I’ve never wanted to be the best at someone else’s game, especially when it’s been designed to utilise my life, my existence, as a mere pawn for profit. Of course, this is a privileged perspective. We don’t always have control over what games we must play. But for every game we feel we’re forced to play, we can construct another of our own.
How do we create our own games in life? Well, I believe it has to come from first evaluating our innate Being. I ask myself, what am I naturally good at? How does my brain work? What do I believe in? What do I love? These are complex questions, but by merely asking them, I have started to create the rules for my own game.

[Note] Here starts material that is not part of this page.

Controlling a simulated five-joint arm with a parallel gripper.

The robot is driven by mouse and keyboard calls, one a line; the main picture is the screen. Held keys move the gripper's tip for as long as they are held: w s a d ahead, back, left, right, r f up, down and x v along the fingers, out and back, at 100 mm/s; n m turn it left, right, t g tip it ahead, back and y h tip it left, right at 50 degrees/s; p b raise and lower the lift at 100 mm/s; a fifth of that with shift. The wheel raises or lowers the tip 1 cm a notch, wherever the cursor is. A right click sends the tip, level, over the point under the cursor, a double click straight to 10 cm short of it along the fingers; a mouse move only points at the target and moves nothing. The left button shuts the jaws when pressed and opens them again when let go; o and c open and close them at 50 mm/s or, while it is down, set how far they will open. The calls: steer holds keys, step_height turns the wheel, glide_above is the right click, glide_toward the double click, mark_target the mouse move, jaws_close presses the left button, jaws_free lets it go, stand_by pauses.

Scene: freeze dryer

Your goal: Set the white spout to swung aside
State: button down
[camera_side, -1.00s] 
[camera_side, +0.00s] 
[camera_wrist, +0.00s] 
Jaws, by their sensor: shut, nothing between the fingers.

Of the things I love the most, nothing can be defined as The Best. The films I love are not the best films. The music I love is not the best music. I do not believe the concept of Best even makes any sense in this regard. There’s an argument to be made that my family and friends are actually the best, but I’m sure many other people believe the same thing.
Nothing Serious doesn’t aim to be the best. It aims to be the only. And it does so by placing a human soul right at the centre of its cosmos. It’s a project about trying to make a living from playing your own game. Maybe that’s the goal of every artist. And maybe that should be the goal of every Being too, regardless of what they do.
Look for what you align with naturally. Uncover the elements that make you unique. Feed them. Refine them. Share them.
It may take your whole life, but the way I see it, it’s the only game worth playing.
Substack | Absorb Full Idea On The NS Substack
Interview | Rich Roll
Kelly discusses aiming to Be The Only. How? Why?
Podcast | Rich Roll
The above interview in podcast form.
II | The Specific Is The Universal
The wisdom Kevin Kelly offers in this book ranges from the abstract to the specific. No division is forced between these sides of the serious spectrum. There’s as much practical advice to absorb from the idea:
"When sharing, one person divides, the other chooses,”
As there is from a more profound idea like:
“An open heart is the most direct path to an open mind.”
These are not your commonly vague self-help tips on how to get rich quick, accomplish big goals, or find your true inner self. Instead, these ideas are simply the residue of a life lived. Guidance through the niche moments of adulthood. Practical advice for existing within modern society.
Reading | Kevin Kelly
III | Formation Dictates Absorption
The idea to frame these pieces of advice as poems forces the wisdom within to be absorbed in a different way.
Form often alters our perspective. Even if the idea remains entirely the same. We are conditioned to more readily absorb stanzas as art and sentences as informative, or proverbs as wise and bullet-points as factual.
In this way, form can be a tool used to exploit our preconceptions. This is essentially the business of advertising. But it’s evident in the arts too.
There’s something about presenting Kelly’s ideas in poetic form that make them more digestible. Something about them just seems finished. Complete thoughts cemented in time. They exude an essence of wisdom, even before one absorbs the words.
I was talking to a friend the other day about her desire to read more. I suggested this book because of its form. The encapsulation of its ideas as these short stanzas allows one to dip in and out, without feeling as though no progress is being made. Boredom doesn’t have a chance to take hold.
It’s a tactical idea to fuse the form of poetry — an often complex art to decipher — with the straightforwardness of concise adages. Perhaps, the next time you’re writing something that needs to be absorbed efficiently, try changing its form to a poem. See how it transforms the information.
Wisdom | Kevin Kelly
“Art is in what you leave out.”
“Don’t define yourself by your opinions, because then you can’t change your mind. Define yourself by your values.”
“To succeed once, focus on the outcome. To keep succeeding, focus on the process that makes the outcome.”
I.D. | Who is Kevin Kelly?
Kevin Kelly is the founder of Wired Magazine. But this is only one part of the puzzle. What I love about Kevin Kelly is the fact that he can only really be defined by his name. He’s a modern artist. The kind who can work in many diverse areas, mediums, industries and still maintain a cohesive brand. Books like this aren’t random side quests that confuse his audience. Rather, they are key elements that formulate the grand whole: The Being of Kevin Kelly Inc.
Kevin Kelly
Kevin Kelly is a wise, technologically-minded artist writing from the future.